Robot trajectory data
▼▼▼
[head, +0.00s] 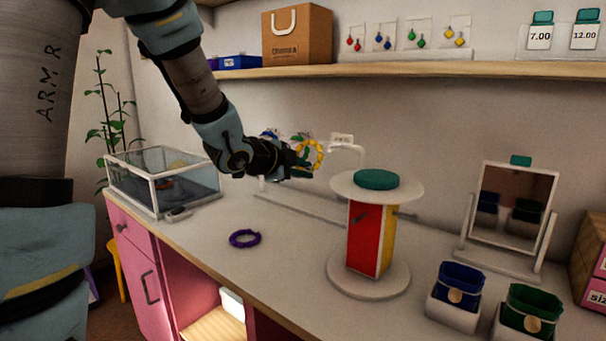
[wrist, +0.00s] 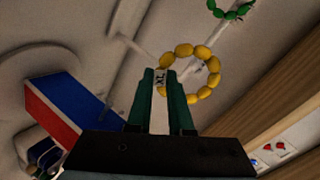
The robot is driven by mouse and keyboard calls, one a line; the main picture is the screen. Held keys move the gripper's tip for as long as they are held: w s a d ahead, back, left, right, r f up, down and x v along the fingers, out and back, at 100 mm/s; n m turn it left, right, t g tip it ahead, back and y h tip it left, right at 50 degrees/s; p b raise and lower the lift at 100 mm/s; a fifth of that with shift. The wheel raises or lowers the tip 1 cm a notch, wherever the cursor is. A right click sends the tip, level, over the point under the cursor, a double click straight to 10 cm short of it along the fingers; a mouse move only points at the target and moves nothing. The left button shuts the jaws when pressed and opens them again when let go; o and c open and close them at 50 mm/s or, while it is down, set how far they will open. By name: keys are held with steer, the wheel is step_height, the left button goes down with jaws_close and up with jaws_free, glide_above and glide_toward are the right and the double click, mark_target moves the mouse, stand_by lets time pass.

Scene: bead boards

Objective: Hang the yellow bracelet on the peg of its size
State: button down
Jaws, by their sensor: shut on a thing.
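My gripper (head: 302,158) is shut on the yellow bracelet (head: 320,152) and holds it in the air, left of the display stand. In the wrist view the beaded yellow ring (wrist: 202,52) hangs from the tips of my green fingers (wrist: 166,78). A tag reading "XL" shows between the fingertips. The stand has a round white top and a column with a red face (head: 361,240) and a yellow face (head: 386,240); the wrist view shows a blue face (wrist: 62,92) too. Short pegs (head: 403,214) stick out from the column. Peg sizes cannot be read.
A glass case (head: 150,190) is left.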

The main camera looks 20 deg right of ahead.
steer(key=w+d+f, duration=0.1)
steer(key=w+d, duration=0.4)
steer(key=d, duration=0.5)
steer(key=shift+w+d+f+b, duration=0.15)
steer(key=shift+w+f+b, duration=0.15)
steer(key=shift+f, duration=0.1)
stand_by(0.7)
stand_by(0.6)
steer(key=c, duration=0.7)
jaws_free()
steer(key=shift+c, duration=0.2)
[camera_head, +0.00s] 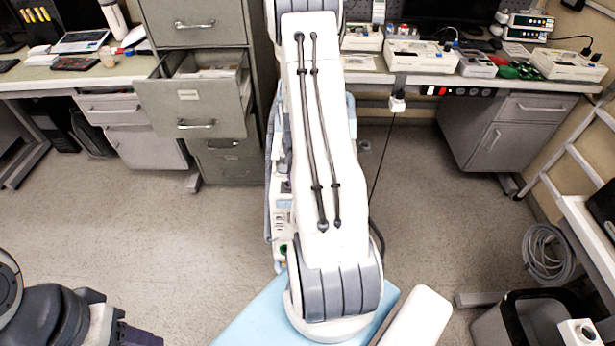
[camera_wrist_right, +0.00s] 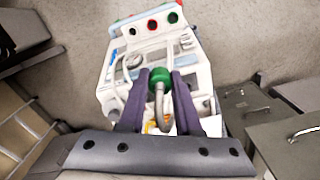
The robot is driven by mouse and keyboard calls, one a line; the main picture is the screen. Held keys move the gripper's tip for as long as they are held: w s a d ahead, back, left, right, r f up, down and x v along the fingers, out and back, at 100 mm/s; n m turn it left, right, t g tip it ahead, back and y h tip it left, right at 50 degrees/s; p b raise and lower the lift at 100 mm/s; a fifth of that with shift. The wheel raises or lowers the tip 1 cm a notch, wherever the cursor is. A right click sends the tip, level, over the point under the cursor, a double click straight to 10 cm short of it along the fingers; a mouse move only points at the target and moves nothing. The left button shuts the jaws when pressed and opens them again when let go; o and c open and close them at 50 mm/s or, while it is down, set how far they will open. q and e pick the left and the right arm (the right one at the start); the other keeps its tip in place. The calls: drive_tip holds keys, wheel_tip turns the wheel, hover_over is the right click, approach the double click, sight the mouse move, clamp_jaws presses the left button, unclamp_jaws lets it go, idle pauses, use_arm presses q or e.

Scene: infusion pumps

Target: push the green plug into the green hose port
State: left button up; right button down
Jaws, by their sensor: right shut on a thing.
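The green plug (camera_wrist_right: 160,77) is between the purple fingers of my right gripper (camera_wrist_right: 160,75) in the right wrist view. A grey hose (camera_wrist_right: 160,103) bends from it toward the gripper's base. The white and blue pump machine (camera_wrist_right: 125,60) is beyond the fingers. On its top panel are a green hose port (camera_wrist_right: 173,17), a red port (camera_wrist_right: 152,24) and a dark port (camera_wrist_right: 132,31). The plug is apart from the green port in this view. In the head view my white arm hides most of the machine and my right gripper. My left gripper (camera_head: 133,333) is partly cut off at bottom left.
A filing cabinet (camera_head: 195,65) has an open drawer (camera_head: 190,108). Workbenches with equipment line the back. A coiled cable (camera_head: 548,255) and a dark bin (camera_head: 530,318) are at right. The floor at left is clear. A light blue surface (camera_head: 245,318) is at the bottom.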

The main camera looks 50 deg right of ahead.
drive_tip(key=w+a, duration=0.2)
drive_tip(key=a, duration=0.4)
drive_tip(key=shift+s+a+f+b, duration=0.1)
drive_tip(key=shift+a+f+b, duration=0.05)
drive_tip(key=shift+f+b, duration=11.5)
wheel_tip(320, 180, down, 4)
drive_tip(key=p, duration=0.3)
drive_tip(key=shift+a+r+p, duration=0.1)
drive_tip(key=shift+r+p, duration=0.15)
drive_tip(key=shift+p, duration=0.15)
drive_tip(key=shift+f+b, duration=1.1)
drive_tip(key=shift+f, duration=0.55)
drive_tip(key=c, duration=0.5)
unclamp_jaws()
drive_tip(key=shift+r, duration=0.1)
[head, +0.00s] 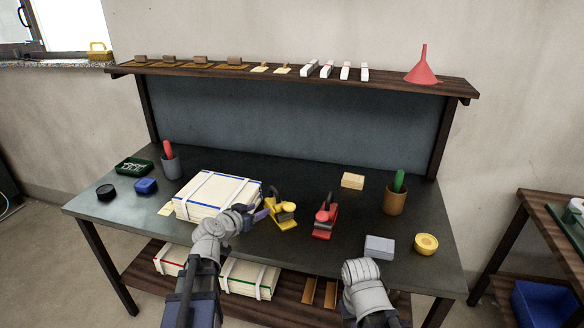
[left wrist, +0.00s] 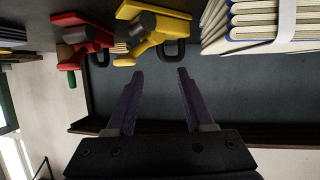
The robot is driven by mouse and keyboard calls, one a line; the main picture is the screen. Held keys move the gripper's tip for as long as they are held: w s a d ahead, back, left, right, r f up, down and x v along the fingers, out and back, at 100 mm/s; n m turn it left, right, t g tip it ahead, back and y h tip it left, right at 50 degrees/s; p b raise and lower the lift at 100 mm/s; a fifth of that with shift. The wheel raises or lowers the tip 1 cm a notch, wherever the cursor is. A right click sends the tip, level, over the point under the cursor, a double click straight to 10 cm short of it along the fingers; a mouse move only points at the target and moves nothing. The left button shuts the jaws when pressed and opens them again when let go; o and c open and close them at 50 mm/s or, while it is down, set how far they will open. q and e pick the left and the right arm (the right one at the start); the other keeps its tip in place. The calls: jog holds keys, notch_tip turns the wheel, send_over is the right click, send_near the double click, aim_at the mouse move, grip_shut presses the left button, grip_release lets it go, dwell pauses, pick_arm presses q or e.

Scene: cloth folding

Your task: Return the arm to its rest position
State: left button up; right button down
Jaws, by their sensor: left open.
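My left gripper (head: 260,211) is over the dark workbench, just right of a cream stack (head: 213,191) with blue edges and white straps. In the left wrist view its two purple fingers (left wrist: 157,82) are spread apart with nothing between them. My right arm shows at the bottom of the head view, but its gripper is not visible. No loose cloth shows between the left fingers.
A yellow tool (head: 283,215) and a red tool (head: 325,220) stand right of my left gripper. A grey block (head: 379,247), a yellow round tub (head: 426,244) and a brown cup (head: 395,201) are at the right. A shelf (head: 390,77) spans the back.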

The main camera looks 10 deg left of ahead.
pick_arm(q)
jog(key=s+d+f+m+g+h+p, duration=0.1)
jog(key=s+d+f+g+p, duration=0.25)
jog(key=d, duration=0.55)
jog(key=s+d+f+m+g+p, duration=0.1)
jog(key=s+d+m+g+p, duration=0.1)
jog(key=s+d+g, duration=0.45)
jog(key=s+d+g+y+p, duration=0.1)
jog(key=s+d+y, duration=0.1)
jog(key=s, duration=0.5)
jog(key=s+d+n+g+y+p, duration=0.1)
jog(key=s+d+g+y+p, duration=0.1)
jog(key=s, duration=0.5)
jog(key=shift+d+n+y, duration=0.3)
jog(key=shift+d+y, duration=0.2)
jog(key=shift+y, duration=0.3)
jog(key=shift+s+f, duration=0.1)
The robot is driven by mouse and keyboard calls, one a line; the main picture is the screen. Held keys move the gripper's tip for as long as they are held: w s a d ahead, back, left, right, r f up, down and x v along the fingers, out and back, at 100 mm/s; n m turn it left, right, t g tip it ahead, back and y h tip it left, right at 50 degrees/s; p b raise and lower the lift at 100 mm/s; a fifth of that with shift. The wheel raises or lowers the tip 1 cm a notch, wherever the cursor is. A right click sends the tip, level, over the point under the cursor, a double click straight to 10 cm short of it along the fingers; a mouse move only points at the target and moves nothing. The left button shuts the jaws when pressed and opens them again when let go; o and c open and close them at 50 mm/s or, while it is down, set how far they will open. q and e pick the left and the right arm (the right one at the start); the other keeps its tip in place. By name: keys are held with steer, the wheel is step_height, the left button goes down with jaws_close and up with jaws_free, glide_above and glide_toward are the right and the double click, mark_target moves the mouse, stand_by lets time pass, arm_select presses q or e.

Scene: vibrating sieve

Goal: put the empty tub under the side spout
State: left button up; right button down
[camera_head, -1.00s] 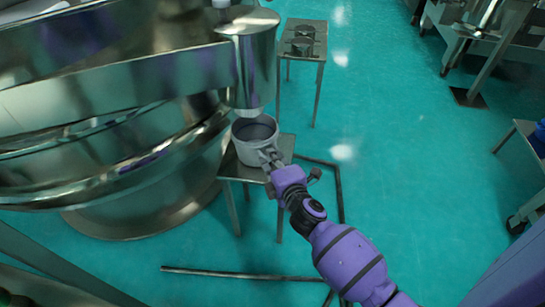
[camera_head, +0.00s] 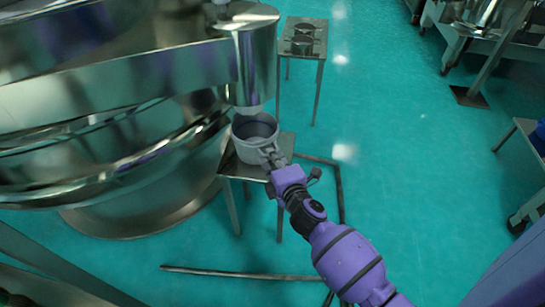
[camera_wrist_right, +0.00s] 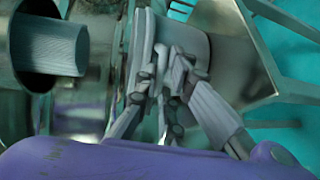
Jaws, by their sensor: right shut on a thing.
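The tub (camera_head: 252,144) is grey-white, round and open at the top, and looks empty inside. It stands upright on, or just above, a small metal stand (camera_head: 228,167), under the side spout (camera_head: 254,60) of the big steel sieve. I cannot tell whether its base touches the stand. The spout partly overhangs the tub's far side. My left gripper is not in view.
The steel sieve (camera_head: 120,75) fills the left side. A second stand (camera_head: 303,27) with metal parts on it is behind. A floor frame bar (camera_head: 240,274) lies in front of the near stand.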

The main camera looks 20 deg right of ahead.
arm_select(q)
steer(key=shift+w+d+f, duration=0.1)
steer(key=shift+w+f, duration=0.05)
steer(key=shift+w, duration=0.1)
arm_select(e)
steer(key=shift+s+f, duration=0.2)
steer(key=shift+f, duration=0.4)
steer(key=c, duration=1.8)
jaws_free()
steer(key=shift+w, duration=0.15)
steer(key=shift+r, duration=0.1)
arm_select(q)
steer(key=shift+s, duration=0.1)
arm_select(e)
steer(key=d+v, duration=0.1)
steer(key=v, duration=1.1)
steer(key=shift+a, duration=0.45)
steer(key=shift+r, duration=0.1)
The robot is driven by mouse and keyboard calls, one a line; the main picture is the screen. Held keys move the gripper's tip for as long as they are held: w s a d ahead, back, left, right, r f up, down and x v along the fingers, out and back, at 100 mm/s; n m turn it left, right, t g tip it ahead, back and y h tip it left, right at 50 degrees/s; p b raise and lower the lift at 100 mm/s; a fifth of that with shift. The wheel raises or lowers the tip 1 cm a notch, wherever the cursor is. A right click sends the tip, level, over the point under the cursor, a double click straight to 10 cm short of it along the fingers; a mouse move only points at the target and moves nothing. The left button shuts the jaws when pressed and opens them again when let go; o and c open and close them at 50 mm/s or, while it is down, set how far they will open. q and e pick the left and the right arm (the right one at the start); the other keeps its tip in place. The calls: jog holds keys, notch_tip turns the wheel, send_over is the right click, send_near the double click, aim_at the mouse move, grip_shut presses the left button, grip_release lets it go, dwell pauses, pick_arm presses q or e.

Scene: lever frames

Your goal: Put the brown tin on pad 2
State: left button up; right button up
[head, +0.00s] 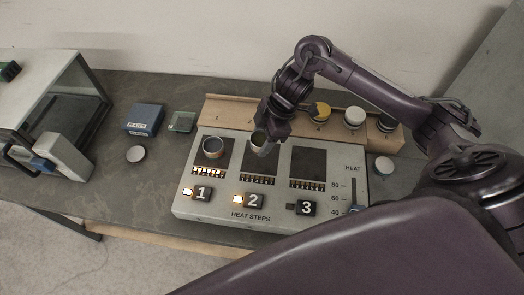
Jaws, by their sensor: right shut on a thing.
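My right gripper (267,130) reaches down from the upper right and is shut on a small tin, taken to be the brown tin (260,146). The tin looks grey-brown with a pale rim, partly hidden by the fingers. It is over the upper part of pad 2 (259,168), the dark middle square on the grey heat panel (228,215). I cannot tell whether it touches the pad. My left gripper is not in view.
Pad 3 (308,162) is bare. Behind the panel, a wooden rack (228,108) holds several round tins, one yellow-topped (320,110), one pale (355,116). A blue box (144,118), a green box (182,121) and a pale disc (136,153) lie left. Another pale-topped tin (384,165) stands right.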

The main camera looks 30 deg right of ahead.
▲▲▲
Extract all lines from the material above that include the word "Your".

Your task: Return the arm to its rest position
Your goal: Put the brown tin on pad 2

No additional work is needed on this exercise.